STATED PROBLEM -
Print the listing in its entirety and exactly, leaving out images.

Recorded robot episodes
※
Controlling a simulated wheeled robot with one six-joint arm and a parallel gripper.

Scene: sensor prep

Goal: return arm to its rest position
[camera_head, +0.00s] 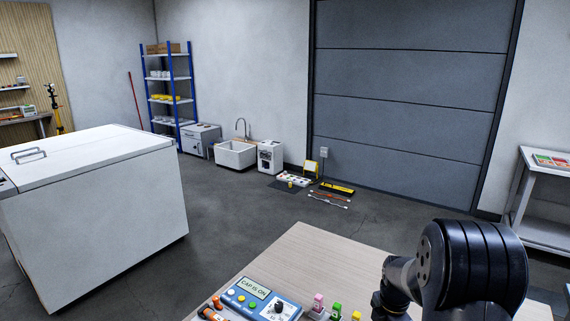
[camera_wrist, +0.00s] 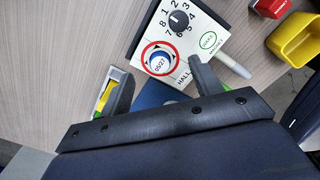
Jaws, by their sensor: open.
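My gripper (camera_wrist: 165,95) is in the wrist view, with its two dark fingers spread apart and nothing between them. It is over a light wooden table (camera_wrist: 60,40). Beyond the fingertips is a white panel (camera_wrist: 208,35) with a numbered dial (camera_wrist: 179,21) and a red ring around a blue, labelled round piece (camera_wrist: 159,61). In the head view my dark arm is at the lower right, over the table (camera_head: 310,250); the gripper itself is out of that frame.
A blue device (camera_head: 262,298) with a display reading "CAP IS ON" stands on the table, with several small coloured items beside it. A yellow bin (camera_wrist: 293,40) and a red block (camera_wrist: 268,6) are at the wrist view's upper right. A white chest (camera_head: 100,220) stands left; open floor lies beyond.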

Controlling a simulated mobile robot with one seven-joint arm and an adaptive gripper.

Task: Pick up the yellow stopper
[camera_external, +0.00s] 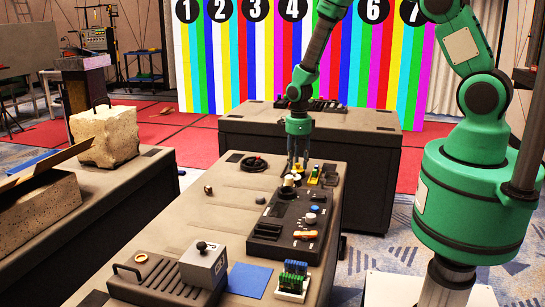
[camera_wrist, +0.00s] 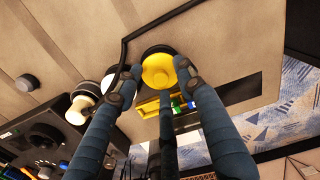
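The yellow stopper (camera_wrist: 158,71), a round yellow disc from above, shows in the wrist view between the fingertips of my gripper (camera_wrist: 157,78). One finger is on its left, one on its right and a third below it in the picture. The fingers are spread around it, and I cannot tell whether any touches it. In the external view my gripper (camera_external: 298,161) points down over the far end of the near table (camera_external: 225,190). There the stopper is small and mostly hidden by the fingers.
A yellow holder (camera_wrist: 148,107) with green and blue pieces lies close to the stopper. A white-and-black knob (camera_wrist: 82,108) and a black control panel (camera_external: 290,222) are nearby. A black cable (camera_wrist: 150,27) runs past the stopper. The table's edge is close on the right.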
※
SOLVED PROBLEM -
Controlling a simulated wheeled robot with one six-joint arm and a parallel gripper.

Scene: sensor prep

Goal: return arm to its rest position
[camera_head, +0.00s] 
[camera_wrist, +0.00s] 
Jaws, by their sensor: open.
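My gripper (camera_wrist: 165,95) is in the wrist view, with its two dark fingers spread apart and nothing between them. It is over a light wooden table (camera_wrist: 60,40). Beyond the fingertips is a white panel (camera_wrist: 208,35) with a numbered dial (camera_wrist: 179,21) and a red ring around a blue, labelled round piece (camera_wrist: 159,61). In the head view my dark arm is at the lower right, over the table (camera_head: 310,250); the gripper itself is out of that frame.
A blue device (camera_head: 262,298) with a display reading "CAP IS ON" stands on the table, with several small coloured items beside it. A yellow bin (camera_wrist: 293,40) and a red block (camera_wrist: 268,6) are at the wrist view's upper right. A white chest (camera_head: 100,220) stands left; open floor lies beyond.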

Controlling a simulated mobile robot with one seven-joint arm and an adaptive gripper.

Task: Pick up the yellow stopper
[camera_external, +0.00s] 
[camera_wrist, +0.00s] 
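The yellow stopper (camera_wrist: 158,71), a round yellow disc from above, shows in the wrist view between the fingertips of my gripper (camera_wrist: 157,78). One finger is on its left, one on its right and a third below it in the picture. The fingers are spread around it, and I cannot tell whether any touches it. In the external view my gripper (camera_external: 298,161) points down over the far end of the near table (camera_external: 225,190). There the stopper is small and mostly hidden by the fingers.
A yellow holder (camera_wrist: 148,107) with green and blue pieces lies close to the stopper. A white-and-black knob (camera_wrist: 82,108) and a black control panel (camera_external: 290,222) are nearby. A black cable (camera_wrist: 150,27) runs past the stopper. The table's edge is close on the right.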

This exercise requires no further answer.